Sajid Hussain opened the batting with Andrew Dowson, but neither had made a significant impact on the score, before both returned to the dressing room in the 4th and 5th overs respectively. Ahmer Sadiq was also not quite able to reproduce the fireworks from the previous round, although we did see glimpses in his short 17-run innings, which included 2 fours and a six and the pre-match confidence of the returning Matt Moss was not converted into big runs. He managed to barely scrape into double figures, before he was caught off the bowling of the useful North Stainley spinner.

With seven overs completed, the score was a perilous 45-4, but Andrabi had made his way to the crease in the previous over, batting at number 5, and he began to stamp his authority on the match. However, not before two more wickets had fallen to take the score to 55-6, as Kevin Braithwaite did his very best attempt at a cricketing copy and paste of Khamrosh Khan’s dismissal; both players were bowled by the same spin bowler for 2 runs.

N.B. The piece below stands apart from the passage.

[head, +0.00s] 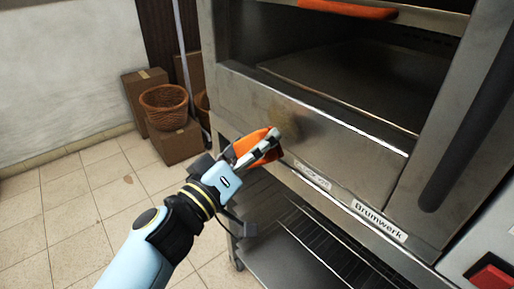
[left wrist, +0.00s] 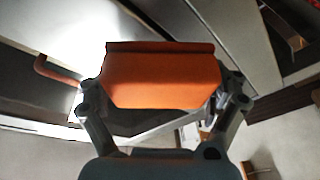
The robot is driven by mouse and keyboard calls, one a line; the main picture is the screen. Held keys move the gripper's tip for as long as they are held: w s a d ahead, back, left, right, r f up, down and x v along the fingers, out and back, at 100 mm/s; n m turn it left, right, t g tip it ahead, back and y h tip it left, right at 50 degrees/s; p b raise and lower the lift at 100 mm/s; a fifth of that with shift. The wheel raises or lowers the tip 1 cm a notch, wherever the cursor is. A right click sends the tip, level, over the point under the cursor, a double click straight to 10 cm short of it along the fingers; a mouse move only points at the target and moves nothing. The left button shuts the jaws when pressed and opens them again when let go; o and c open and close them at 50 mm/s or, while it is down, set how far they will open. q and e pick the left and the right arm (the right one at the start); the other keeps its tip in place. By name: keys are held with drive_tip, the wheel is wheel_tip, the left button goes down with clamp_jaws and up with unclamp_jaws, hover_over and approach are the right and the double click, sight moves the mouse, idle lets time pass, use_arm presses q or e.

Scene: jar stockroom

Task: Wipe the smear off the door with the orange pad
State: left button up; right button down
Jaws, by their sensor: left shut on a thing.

Contrary to the earlier batting frailty, the 7th wicket stand took the match into the final over and was worth 81 runs, of which Andrabi scored the majority, but Wasim Malik’s useful contribution (12) and staying power must not be overlooked. Andrabi scored stylishly and freely for his 78 not out, but it was not a chanceless knock. He was dropped on at least two, arguably three, occasions by North Stainley fielders, the most unfortunate of which saw the boundary fielder at deep mid-wicket take a clean catch, only to step back onto the boundary rope and gift Andrabi one of his 6 total sixes in the innings, which also included six fours. Andrabi’s batting performance displayed intelligence in not only keeping the majority of the strike but also expert targeting of the shorter boundary. In the final over, Luke Seaborne’s 3-ball cameo added a further 5 runs to the final score of 149-7.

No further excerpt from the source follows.